» **INFORMATION PROVIDED**:
— Start —

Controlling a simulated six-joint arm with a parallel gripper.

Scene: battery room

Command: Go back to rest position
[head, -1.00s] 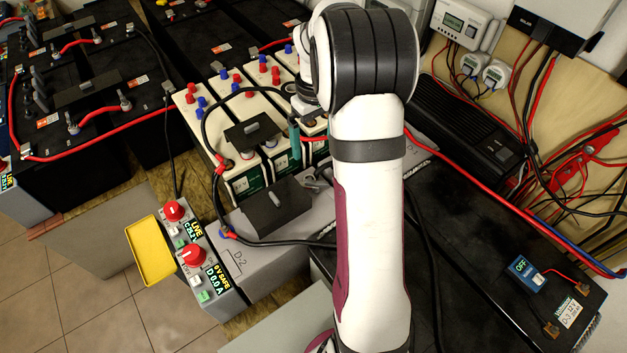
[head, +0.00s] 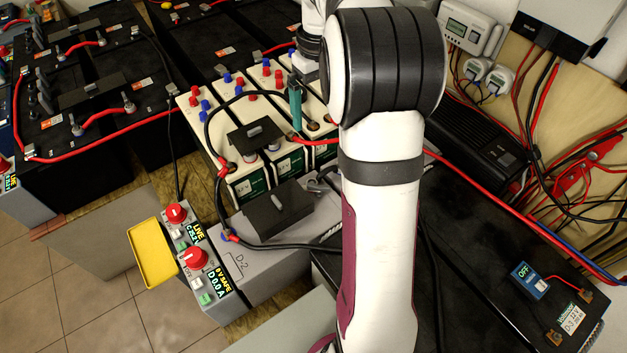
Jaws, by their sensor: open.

— End —

» **WHAT YOU WILL DO**: Pictures in the data above should not be copied; transcribe everything else exactly.

» **SOLUTION FOR THIS PROBLEM**:
Controlling a simulated six-joint arm with a parallel gripper.

Scene: battery room

Command: Go back to rest position
[head, -1.00s] 
[head, +0.00s] 
Jaws, by their sensor: open.

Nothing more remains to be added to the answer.